Tag Archives: ram ornament

1937 Dodge

The final 1930s Dodge I was able to shoot over the years was this 1937 Dodge hot rod. It was actually shot a few yards away from the 1931 and 1934 Dodges, at the 2015 Fleetwood Country Cruize In.

Compare the 1937 ornament to the previous years. It’s easy to see how much more streamlined the ram has become. The ridges in the horns are gone, everything from the head to the forelegs through the body has been stylized. This is much more ‘ornamental’ rather than a realistic portrayal of a charging ram. Notice also how the figure seems to lean further forward – there is more movement through the body by comparison.

We can also see the refinement in the Dodge Brothers logo. The wings are now yellow to match the center crest, and the overall shape is refined slightly.

The 1930s were a time of great transition in automotive design. The ability to create more complex curves in metal allowed manufacturers to design more aerodynamic profiles. Cars were becoming less square and upright, fenders were incorporated into the car’s body as they become wider and lower. In every way, automotive design was being modernized, including mascots such as the Dodge ram.

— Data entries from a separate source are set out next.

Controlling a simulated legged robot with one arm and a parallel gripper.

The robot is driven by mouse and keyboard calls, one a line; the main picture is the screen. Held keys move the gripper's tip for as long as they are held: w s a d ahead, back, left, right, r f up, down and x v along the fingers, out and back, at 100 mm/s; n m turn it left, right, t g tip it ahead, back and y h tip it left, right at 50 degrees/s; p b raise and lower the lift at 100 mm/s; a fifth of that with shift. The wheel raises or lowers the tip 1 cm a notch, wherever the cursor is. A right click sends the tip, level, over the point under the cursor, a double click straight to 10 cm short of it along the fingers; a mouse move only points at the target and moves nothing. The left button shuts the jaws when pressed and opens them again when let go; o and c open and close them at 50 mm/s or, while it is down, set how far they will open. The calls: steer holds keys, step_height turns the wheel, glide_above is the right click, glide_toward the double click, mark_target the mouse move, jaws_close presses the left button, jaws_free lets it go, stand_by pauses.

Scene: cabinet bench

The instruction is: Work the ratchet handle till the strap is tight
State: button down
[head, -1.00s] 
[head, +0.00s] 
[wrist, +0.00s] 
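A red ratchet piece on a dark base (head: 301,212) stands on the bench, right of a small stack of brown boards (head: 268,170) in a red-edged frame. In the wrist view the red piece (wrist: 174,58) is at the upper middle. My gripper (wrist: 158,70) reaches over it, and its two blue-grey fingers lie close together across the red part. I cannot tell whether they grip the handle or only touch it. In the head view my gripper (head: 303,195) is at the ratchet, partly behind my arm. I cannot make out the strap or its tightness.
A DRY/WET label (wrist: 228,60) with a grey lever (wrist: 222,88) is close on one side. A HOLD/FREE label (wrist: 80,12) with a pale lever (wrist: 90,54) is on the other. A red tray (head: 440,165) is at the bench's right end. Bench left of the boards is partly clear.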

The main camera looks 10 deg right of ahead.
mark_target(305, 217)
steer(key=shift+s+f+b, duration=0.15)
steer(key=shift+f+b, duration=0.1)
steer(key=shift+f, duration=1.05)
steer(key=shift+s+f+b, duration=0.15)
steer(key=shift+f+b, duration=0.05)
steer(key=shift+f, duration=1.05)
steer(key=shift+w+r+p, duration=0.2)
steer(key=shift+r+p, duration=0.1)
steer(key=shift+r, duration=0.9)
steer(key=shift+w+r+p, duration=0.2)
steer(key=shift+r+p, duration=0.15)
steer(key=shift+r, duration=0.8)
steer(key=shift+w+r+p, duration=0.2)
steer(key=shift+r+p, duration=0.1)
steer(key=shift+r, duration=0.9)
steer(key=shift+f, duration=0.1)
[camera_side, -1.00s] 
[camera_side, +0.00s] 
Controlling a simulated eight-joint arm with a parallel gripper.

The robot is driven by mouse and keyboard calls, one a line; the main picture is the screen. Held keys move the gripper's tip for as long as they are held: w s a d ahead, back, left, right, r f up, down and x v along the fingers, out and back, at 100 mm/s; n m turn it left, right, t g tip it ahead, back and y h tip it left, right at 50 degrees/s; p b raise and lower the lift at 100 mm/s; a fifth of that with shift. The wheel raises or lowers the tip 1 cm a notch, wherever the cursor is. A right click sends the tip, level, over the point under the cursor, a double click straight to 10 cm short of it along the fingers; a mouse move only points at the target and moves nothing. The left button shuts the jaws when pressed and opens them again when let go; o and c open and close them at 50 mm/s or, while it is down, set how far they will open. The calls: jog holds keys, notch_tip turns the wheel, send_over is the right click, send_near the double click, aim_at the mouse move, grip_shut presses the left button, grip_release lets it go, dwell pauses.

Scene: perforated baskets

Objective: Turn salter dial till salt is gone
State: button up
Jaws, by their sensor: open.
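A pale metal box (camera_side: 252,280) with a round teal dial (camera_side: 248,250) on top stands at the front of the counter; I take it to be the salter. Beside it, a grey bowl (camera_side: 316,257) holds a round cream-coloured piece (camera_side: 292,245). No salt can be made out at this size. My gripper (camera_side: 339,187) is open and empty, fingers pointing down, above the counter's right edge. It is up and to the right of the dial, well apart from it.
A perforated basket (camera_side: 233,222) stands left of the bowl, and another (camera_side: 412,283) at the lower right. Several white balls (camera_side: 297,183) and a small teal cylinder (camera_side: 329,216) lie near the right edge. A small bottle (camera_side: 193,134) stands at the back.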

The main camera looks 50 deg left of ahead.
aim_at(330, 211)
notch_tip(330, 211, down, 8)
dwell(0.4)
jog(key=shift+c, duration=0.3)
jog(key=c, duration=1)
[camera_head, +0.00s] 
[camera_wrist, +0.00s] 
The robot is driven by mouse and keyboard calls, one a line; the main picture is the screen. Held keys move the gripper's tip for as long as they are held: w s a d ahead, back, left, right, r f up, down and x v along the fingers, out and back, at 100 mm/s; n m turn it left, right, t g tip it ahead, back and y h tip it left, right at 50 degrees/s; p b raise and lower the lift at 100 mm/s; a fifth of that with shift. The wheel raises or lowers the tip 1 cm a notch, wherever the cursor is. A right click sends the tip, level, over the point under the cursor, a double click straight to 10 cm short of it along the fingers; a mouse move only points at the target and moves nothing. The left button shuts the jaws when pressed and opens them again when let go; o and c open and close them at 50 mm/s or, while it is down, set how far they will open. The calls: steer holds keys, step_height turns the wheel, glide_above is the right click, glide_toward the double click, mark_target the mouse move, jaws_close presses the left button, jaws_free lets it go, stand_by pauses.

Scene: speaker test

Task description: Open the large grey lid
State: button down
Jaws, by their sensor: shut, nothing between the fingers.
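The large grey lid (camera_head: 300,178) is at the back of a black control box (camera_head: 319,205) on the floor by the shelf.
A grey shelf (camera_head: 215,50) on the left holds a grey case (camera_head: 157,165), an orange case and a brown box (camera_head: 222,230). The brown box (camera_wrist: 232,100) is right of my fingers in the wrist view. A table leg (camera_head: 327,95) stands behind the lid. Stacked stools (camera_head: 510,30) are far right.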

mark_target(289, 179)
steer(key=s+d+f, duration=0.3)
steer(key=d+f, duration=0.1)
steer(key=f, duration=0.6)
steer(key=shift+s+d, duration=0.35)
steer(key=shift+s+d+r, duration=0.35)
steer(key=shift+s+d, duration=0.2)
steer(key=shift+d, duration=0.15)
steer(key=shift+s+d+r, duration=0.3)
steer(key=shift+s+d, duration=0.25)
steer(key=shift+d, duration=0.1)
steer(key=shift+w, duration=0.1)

This photo was shot with a Nikon D3200, 18-55 mm lens at 24mm, set to ƒ/6.3, 1/160 sec shutter and ISO 100. Editing was done in Photoshop and Topaz Adjust. The original image is below.

1934 Dodge

Today I’m posting the third of the Dodge ram hood ornaments I have managed to photograph over the years. I had previously posted the 1931 Dodge and the 1936 Dodge, which are also shown here.

As you may notice, the 1934 version of the hood ornament is very similar to the 1931 version, almost identical. The updated design consists of changes from the old upright, nickel=plate radiator shell with slats to a rounded, painted sheet metal grille housing, and a fine mesh vee-shaped grille. That grille design would evolve dramatically in just 2 years to 1936’s 3-piece design with varying vertical bars.

Note also that there were subtle changes in the Dodge Brothers winged logo, as the 1934 version incorporates more yellow and a slightly refined shape (in addition to matching the contours of the grille), but not yet as ‘modern’ as the 1936 version.

The 1934 Dodge was shot at the 2015 Fleetwood Country Cruize In, using my Nikon D3200 and 18-55mm lens. The lens was at 34mm, ƒ/8.0, 1/250 second shutter and using ISO 100. The original (below) was quite subdued in terms of colour and detail, so post-processing was done predominantly in Topaz Adjust. This allowed me to show off more detail in the chromed ornament as well as exposed the dazzling flecks in the dark green paint.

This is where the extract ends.